The features, benefits and/or functions described herein may be implemented in one of the components of UE QQ200 or partitioned across multiple components of UE QQ200. Further, the features, benefits, and/or functions described herein may be implemented in any combination of hardware, software or firmware. In one example, communication subsystem QQ231 may be configured to include any of the components described herein. Further, processing circuitry QQ201 may be configured to communicate with any of such components over bus QQ202. In another example, any of such components may be represented by program instructions stored in memory that when executed by processing circuitry QQ201 perform the corresponding functions described herein.
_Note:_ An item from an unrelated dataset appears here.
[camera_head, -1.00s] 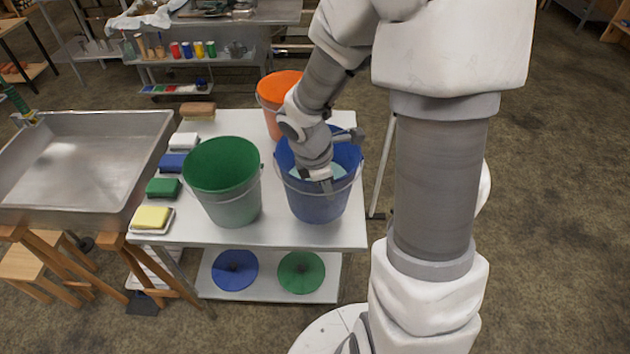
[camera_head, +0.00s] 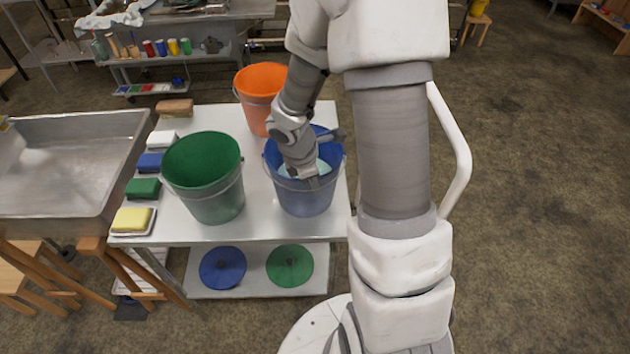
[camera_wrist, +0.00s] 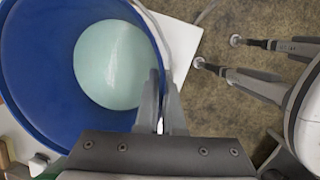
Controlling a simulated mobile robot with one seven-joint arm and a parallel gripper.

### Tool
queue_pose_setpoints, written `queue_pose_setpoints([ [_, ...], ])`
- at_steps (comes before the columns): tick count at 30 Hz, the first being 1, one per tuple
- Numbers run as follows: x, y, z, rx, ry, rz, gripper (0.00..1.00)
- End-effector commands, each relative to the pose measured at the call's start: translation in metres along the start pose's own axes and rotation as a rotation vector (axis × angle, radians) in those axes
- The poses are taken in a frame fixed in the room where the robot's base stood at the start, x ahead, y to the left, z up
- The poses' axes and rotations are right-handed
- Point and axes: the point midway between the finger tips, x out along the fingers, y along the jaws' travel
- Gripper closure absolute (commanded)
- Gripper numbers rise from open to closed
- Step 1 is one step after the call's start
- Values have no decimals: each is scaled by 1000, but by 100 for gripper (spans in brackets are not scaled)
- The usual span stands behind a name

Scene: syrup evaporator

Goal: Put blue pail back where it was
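The blue pail (camera_head: 305,197) stands upright on the right part of the white cart top, with pale liquid inside. My gripper (camera_head: 314,182) reaches down at its near right rim. In the wrist view the blue pail (camera_wrist: 35,85) fills the left side, and my gripper (camera_wrist: 161,75) has one finger inside the wall and one outside. The fingers are close together on the rim, so it looks shut on the pail. The fingertips are partly hidden in the head view.
A green pail (camera_head: 215,190) stands just left, and an orange pail (camera_head: 258,95) behind. Sponges, including a yellow one (camera_head: 133,218), line the cart's left edge. A metal pan (camera_head: 75,165) stands further left. Blue (camera_head: 222,267) and green (camera_head: 290,265) discs lie on the lower shelf. Floor to the right is open.

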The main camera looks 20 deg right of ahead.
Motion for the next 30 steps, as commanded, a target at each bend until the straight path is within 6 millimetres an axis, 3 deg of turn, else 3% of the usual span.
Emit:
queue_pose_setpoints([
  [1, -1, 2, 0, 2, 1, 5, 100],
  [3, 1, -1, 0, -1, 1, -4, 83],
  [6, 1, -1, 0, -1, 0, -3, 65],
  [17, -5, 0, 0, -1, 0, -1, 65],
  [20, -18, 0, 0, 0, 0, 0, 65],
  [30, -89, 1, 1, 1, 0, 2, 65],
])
In another example, the functionality of any of such components may be partitioned between processing circuitry QQ201 and communication subsystem QQ231 .

In another example, the non-computationally intensive functions of any of such components may be implemented in software or firmware and the computationally intensive functions may be implemented in hardware.

Figure 6 is a schematic block diagram illustrating a virtualization environment QQ300 in which functions implemented by some embodiments may be virtualized. In the present context, virtualizing means creating virtual versions of apparatuses or devices which may include virtualizing hardware platforms, storage devices and networking resources. As used herein, virtualization can be applied to a node (e.g., a virtualized base station or a virtualized radio access node) or to a device (e.g., a UE, a wireless device or any other type of communication device) or components thereof and relates to an implementation in which at least a portion of the functionality is implemented as one or more virtual components (e.g., via one or more applications, components, functions, virtual machines or containers executing on one or more physical processing nodes in one or more networks).

In some embodiments, some or all of the functions described herein may be implemented as virtual components executed by one or more virtual machines implemented in one or more virtual environments QQ300 hosted by one or more of hardware nodes QQ330. Further, in embodiments in which the virtual node is not a

radio access node or does not require radio connectivity (e.g., a core network function), then the network function may be entirely virtualized.

The functions may be implemented by one or more applications QQ320 (which may alternatively be called software instances, virtual appliances, network functions, virtual nodes, virtual network functions, etc.) operative to implement some of the features, functions, and/or benefits of some of the embodiments disclosed herein. Applications QQ320 are run in virtualization environment QQ300 which provides hardware QQ330 comprising processing circuitry QQ360 and memory QQ390. Memory QQ390 contains instructions QQ395 executable by processing circuitry QQ360 whereby application QQ320 is operative to provide one or more of the features, benefits, and/or functions disclosed herein.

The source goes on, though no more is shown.